One phenomenon that occurs with me and seems to be less common in others is the periodic complete loss of interest in an activity that I had previously found interesting. This first occurred when I was an undergraduate student majoring in philosophy. I somehow managed to define myself as someone to whom philosophy was important, even when I didn't like most of the classes I took. I didn't realize then as I do now that academic philosophy for the most part is not inherently interesting, and that the people who taught it, at least at my college, tended to be slightly incompetent or stuck in a particular kind of rut. The same phenomenon occurred in other subjects that I studied, and by the time I was a senior it became difficult for me to find any courses that I wanted to take. Looking back, there was only one class that I took in four years as an undergraduate which I enjoyed thoroughly, and that had nothing to do with philosophy. This may seem like bad judgment, depression or some other psychiatric disorder, but I don't think that it is. The fact is that the more familiar I become with a subject, the more likely I am to think that it isn't particularly fascinating, and that the people who are fascinated by it are deluding themselves.

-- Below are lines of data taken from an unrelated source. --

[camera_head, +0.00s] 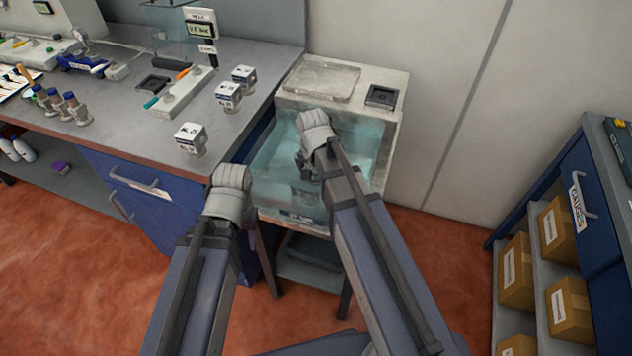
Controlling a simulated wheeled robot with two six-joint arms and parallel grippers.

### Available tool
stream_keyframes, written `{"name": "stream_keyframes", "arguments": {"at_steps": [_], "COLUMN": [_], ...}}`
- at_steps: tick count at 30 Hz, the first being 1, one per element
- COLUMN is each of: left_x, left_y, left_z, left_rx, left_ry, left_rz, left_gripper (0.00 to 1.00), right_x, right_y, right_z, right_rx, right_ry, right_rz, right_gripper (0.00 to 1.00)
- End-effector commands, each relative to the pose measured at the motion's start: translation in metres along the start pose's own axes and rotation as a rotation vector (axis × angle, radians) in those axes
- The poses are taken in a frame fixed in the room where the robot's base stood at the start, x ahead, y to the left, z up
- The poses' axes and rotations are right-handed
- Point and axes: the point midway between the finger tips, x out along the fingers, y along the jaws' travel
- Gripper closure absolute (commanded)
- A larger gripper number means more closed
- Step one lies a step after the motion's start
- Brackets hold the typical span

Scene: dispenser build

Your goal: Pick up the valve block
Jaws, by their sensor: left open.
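Several white blocks with dark labels, which look like valve blocks, stand on the grey bench. One valve block (190,139) is nearest the bench's front edge, another (228,96) is farther back, and a third (243,78) is behind that. My left gripper (247,213) is in front of the bench's right end, mostly hidden by its own pale wrist; it is open and apart from these blocks. My right gripper (308,167) points down over the clear tank, partly hidden by its arm. Its fingertips are unclear.
The clear bluish tank (376,160) stands right of the bench (120,130). A pale strip with coloured pens (185,92) and several blue-capped bottles (72,106) occupy the bench. A blue shelf unit with cardboard boxes (558,230) stands at right. Red floor between is clear.

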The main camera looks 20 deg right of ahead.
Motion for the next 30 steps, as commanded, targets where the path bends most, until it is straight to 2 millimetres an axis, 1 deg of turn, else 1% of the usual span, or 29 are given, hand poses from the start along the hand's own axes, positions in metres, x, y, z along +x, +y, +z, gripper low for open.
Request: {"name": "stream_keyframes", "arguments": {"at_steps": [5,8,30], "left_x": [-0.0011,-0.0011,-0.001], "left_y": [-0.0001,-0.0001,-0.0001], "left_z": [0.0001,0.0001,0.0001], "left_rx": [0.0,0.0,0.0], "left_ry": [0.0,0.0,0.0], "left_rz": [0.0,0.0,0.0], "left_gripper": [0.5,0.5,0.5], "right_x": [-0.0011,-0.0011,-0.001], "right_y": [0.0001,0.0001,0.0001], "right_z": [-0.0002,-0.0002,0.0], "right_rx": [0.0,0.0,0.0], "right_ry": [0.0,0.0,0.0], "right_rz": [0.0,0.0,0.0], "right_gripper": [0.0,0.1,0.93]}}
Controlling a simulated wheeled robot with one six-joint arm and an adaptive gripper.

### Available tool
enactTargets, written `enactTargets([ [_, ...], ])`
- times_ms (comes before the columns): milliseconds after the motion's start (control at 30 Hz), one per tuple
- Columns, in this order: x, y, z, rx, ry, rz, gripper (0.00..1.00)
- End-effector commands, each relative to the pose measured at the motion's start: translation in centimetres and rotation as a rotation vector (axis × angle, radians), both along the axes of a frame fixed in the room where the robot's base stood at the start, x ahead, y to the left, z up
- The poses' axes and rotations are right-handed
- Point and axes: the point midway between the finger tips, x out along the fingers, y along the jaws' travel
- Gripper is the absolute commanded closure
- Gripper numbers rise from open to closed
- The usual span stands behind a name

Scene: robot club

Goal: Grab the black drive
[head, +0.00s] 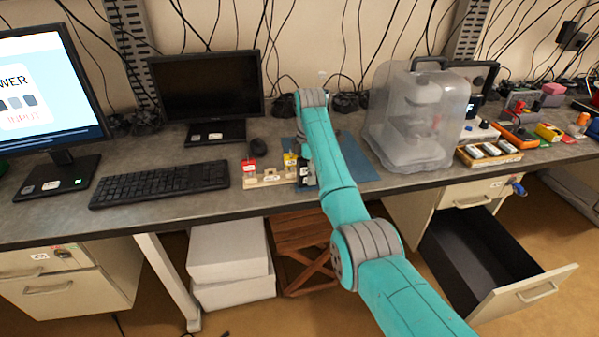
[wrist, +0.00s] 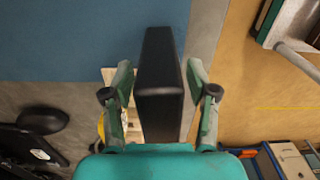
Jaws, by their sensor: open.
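The black drive (wrist: 160,88) is a dark upright slab in the middle of the wrist view. My gripper (wrist: 159,78) is open, with one finger on each side of the drive and a visible gap on both sides. A light wooden rack (head: 265,181) stands near the front edge of the desk in the head view, with a red piece (head: 249,171) and a yellow piece (head: 290,159) at it. In the head view my arm hides most of the gripper area, and a small dark shape shows at the rack's right end.
A clear plastic cover (head: 408,125) stands to the right, and a keyboard (head: 160,184) and monitor (head: 207,85) to the left. A drawer (head: 532,292) hangs open below the desk at the right.

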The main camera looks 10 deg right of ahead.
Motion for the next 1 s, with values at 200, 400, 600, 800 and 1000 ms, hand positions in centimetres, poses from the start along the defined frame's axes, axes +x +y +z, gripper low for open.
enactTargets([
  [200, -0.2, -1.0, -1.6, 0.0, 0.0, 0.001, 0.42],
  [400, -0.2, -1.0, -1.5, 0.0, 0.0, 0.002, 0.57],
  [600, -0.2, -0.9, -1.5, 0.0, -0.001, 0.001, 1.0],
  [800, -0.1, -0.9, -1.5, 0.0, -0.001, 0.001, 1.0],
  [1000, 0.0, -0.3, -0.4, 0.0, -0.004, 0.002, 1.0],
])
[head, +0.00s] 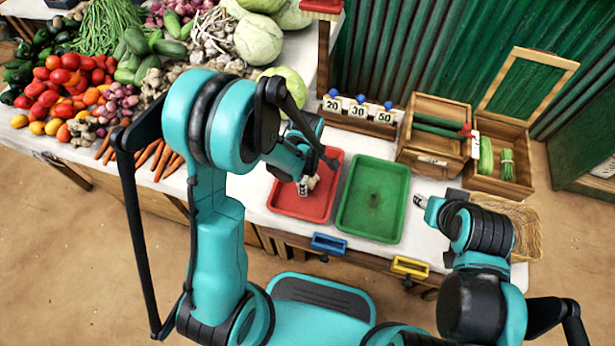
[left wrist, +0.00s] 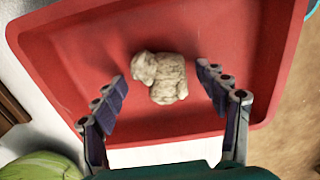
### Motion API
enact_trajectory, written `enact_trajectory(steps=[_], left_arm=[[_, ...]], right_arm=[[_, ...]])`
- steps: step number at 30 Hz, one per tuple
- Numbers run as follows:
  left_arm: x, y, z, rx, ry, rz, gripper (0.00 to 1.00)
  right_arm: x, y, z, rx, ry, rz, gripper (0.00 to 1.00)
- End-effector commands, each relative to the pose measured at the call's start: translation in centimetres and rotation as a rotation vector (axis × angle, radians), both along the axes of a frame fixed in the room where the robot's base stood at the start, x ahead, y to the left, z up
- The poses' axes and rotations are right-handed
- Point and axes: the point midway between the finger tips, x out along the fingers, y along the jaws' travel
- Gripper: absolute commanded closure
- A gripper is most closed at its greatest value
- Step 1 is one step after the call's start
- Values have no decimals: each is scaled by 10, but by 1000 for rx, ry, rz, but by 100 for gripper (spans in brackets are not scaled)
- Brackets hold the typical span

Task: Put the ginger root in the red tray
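The red tray (head: 325,197) lies on the white counter, left of the green tray. The pale, knobbly ginger root (head: 312,182) is in the red tray, partly hidden by my left gripper (head: 304,187) in the head view. In the left wrist view the ginger root (left wrist: 160,77) lies on the floor of the red tray (left wrist: 225,35). The left fingers (left wrist: 163,85) are spread, one on each side of it, with gaps between them and the root. My right gripper (head: 421,201) is at the right of the green tray, small and empty-looking; its opening is unclear.
The green tray (head: 350,212) is empty. Behind it stand number cards (head: 358,110) and wooden crates (head: 433,135) with vegetables. A vegetable heap (head: 130,60) fills the left table. A wicker basket (head: 527,225) is at the right. A cabbage (left wrist: 38,166) is beside the red tray.

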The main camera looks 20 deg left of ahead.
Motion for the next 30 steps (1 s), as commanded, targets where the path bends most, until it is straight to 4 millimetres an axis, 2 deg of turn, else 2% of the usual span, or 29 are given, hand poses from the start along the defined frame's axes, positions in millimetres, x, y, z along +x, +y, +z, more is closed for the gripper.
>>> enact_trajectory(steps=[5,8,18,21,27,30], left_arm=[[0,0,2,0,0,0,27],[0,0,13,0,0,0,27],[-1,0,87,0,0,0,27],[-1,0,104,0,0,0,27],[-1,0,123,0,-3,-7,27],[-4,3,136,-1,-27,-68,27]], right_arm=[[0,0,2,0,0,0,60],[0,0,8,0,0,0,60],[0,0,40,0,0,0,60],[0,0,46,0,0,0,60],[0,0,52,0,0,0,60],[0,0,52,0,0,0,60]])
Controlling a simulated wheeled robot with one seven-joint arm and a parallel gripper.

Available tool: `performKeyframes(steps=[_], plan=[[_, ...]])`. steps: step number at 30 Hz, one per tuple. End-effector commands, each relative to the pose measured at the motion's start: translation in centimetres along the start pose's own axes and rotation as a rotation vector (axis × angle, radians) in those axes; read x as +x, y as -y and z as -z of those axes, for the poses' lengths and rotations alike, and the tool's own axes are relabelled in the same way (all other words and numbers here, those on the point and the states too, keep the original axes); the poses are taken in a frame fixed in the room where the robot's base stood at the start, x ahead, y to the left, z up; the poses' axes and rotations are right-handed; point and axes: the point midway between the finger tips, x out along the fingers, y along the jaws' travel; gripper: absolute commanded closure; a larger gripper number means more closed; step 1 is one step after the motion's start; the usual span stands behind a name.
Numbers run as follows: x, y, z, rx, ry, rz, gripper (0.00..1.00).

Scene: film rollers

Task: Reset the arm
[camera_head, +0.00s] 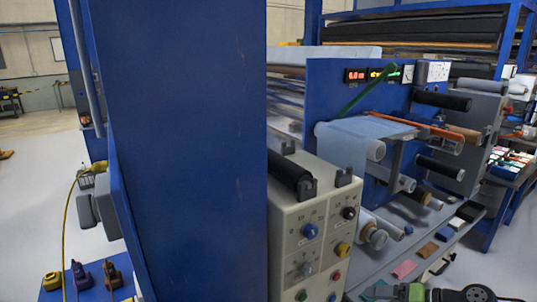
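My gripper cannot be made out in the head camera view. A dark grey and green mechanical part (430,292) shows at the bottom edge, right of centre, cut off by the frame. I cannot tell whether it belongs to my arm. No fingers and no held object are visible.
A tall blue panel (180,150) fills the left centre. A beige control box (312,225) with knobs stands beside it. Behind is a blue roller machine (330,88) with film (350,140) and protruding rollers (440,168). Small items lie on the grey shelf (385,250). Floor (510,265) is clear at right.

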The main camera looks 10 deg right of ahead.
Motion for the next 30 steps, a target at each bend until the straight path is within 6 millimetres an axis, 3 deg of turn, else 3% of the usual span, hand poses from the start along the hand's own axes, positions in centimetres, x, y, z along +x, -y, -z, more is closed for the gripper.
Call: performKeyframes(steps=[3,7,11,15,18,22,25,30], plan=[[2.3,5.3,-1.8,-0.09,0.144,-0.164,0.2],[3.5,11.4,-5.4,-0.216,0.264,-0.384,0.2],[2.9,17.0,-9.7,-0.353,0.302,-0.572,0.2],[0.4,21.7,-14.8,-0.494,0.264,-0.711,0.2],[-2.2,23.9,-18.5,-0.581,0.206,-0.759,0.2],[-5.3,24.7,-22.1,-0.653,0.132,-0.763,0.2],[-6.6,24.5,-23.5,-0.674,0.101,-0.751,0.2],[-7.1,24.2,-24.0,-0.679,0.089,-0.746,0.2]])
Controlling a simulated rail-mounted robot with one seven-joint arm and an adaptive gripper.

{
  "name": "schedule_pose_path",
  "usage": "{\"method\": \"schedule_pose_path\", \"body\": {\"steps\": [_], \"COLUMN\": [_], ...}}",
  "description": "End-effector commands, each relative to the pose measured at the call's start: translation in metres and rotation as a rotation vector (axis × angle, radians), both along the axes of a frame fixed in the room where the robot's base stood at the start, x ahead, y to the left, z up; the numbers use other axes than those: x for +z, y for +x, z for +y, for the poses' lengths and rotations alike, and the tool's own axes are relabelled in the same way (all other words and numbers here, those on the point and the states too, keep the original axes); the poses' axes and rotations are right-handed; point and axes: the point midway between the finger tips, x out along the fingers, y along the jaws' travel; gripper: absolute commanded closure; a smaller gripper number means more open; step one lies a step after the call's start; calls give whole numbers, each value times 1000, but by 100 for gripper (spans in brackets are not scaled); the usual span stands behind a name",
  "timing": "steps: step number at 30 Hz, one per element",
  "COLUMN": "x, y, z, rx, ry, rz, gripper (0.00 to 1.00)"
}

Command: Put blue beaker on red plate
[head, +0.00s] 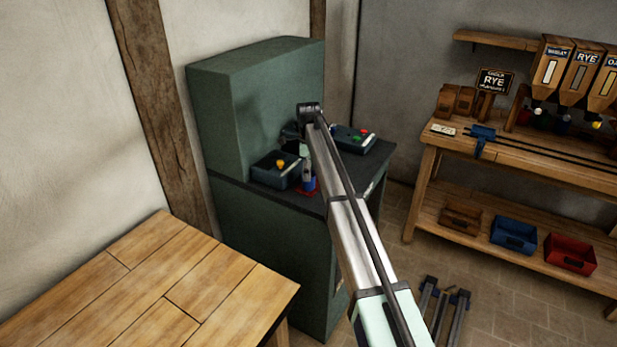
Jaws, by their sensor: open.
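A small blue beaker (309,184) shows on the dark top of the green cabinet, near its front edge. It appears to stand on or just above the red plate (314,192), of which only a part of the rim shows. My gripper (308,176) points down right over the beaker, at the far end of my arm. It is open, but the fingers are tiny here. I cannot tell whether they touch the beaker. My arm crosses in front and hides part of the cabinet top.
A control box with a yellow button (275,168) sits left of the plate. Another box with red and green buttons (354,139) sits behind right. The tall green housing (265,100) rises at the back. A wooden table (150,290) is clear at front left.

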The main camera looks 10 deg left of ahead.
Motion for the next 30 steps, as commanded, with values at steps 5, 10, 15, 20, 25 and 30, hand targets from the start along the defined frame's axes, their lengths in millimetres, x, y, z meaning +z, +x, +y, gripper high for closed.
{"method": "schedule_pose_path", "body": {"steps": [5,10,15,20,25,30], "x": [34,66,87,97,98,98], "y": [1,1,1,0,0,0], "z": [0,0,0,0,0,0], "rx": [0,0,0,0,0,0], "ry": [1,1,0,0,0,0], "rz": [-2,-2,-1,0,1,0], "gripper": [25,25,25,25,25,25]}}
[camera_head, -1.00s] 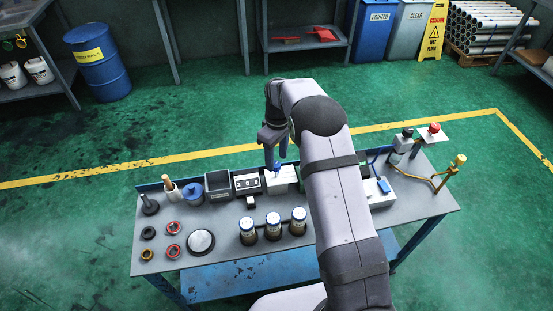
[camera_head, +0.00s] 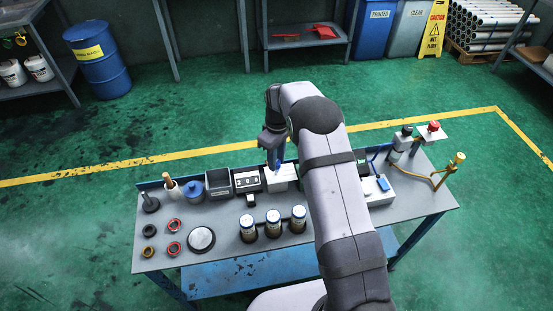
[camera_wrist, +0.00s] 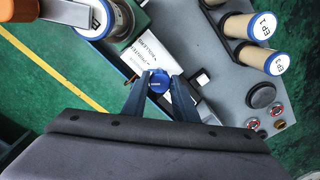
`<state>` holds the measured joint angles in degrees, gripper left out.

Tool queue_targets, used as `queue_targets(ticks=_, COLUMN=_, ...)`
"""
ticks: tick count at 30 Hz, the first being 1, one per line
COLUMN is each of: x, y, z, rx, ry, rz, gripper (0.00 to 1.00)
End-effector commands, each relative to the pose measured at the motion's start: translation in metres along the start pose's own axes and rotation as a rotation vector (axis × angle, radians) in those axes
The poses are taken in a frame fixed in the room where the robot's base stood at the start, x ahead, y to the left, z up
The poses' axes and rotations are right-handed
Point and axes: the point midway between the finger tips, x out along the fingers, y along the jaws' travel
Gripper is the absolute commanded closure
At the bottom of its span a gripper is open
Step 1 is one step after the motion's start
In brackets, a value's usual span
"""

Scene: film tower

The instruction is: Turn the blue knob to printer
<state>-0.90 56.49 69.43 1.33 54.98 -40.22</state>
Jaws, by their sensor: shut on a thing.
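The blue knob (camera_wrist: 159,82) sits on a white box (camera_wrist: 146,48) with printed lettering too small to read. The white box also shows on the bench in the head view (camera_head: 283,178). My gripper (camera_wrist: 160,84) is shut on the knob, one fingertip on each side of it. In the head view my gripper (camera_head: 277,162) points down at the box, and its fingers hide most of the knob. I cannot tell which label the knob points to.
A counter box (camera_head: 247,182) and a grey bin (camera_head: 218,184) stand left of the white box. Several blue-capped cylinders (camera_head: 273,226) stand in front. Rings and a round disc (camera_head: 201,241) lie at the left. My arm covers part of the bench at right.

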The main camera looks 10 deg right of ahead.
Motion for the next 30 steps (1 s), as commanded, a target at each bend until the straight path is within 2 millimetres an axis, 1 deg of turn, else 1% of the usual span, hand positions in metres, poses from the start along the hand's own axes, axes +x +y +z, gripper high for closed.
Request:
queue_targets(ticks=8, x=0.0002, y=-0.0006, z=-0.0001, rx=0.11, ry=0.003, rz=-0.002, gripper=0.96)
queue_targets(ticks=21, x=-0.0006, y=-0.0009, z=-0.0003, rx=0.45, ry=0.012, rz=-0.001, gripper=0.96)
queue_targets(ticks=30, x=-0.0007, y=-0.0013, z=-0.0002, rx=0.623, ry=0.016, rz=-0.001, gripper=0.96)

That same pattern has occurred with respect to some of the books I've discussed on this blog. I may start out liking a particular writer, and then, once I reach a saturation level, I begin to think that the writer isn't as good as I had thought initially. In extreme cases I may even come to believe that a writer is a fraud. Since starting this blog, I have partially solved this kind of problem by alternating between literary works and scientific works. You can't go completely wrong with scientific works, because they are usually informative. If something is wrong with a scientific book, it may be a poor writing style or a less-than-satisfactory exposition on the subject, but you still come away learning something from it, and the author generally has no pretenses about his or her literary skills. My problem with fiction is that it frequently fails to deliver in a manner that I find acceptable. Over time, this puts me in a quandary, and I begin to wonder whether I should even have been interested in fiction in the first place.

There is a flow of popular scientific or nonfiction books that makes it easier to find something to read that won't end up annoying me. That has been a saving grace for me, because if all I ever wrote about was fiction, I probably would have given up writing by now. Compass was one of those books that periodically prompt be to rethink why I am reading it in the first place. At the moment I am inclined to put a hold on my quest for good new fiction and concentrate temporarily on authors whom I know are good. I've ordered a book of essays by Czeslaw Milosz and the novel Blood Meridian, by Cormac McCarthy, because I'm confident that I will like both.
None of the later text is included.